At the county level, several offices that look technical on the ballot are actually central to fairness and accountability. The PVA — the office that values your home and business for property tax purposes — already saw turnover in 2025 when a new PVA took office. That change is a reminder that who holds valuation power matters: assessment methods, appeals transparency, and staffing choices have direct financial consequences for homeowners and businesses. Voters should demand candidates who can explain assessment methodology, error checks, and how they’ll reduce taxation surprises. 

 

Public safety and public trust are on the line. The sheriff’s race is never just about patrols and arrests — it’s about budget priorities, jail management, mental-health responses, and how deputies engage with the community. Early filings around the region show law-enforcement contests are already drawing interest; Pulaski County residents should expect heated debates about drug enforcement, recruitment and retention of deputies, and transparency in use-of-force and complaint handling. Don’t let the rhetoric drown out specifics: ask candidates how they will measure success, manage the department’s budget, and partner with mental-health and addiction services.

 

Health, dignity, and competence will define the coroner race. When families face death, they expect a coroner who is skilled, impartial, and sensitive.

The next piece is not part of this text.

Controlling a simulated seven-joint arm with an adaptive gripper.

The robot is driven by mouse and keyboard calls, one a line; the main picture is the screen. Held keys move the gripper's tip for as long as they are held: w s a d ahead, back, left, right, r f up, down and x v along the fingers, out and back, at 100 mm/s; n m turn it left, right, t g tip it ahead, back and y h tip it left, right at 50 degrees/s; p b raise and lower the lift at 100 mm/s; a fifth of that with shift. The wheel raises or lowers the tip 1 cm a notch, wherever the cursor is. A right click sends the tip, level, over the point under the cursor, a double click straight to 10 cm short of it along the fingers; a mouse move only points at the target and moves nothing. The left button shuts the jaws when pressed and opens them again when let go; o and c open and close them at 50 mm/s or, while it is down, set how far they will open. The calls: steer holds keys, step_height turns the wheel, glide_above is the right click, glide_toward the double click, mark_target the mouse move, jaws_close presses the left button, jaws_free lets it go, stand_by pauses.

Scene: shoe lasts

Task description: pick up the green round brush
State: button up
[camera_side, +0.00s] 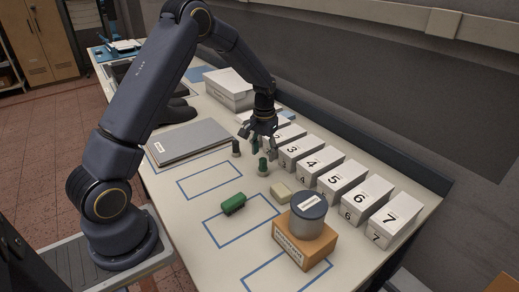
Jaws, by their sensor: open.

Local reporting indicates at least one qualified candidate — a licensed funeral director and embalmer — has entered the coroner race, and others are announcing intentions via local channels. These are not ceremonial roles; coroners conduct death investigations, guide grieving families, and produce records that can affect criminal cases and public health responses. Voters should look for professional credentials and clear plans for timely, transparent death investigations. 

 

Fiscal Court, County Attorney, and County Clerk: the quiet powerhouses. Fiscal Court sets budgets that determine road repairs, local grants, and emergency services. The county attorney shapes prosecution priorities in district court and instructs local government on legal risk. The county clerk keeps the mechanics of elections and land records running. Recent local reporting is already urging residents to start paying attention to these races and to the voter registration and qualifying deadlines that the Commonwealth publishes. If you want to influence how Pulaski County spends its tax dollars or how accessible public records are, these are the seats to watch.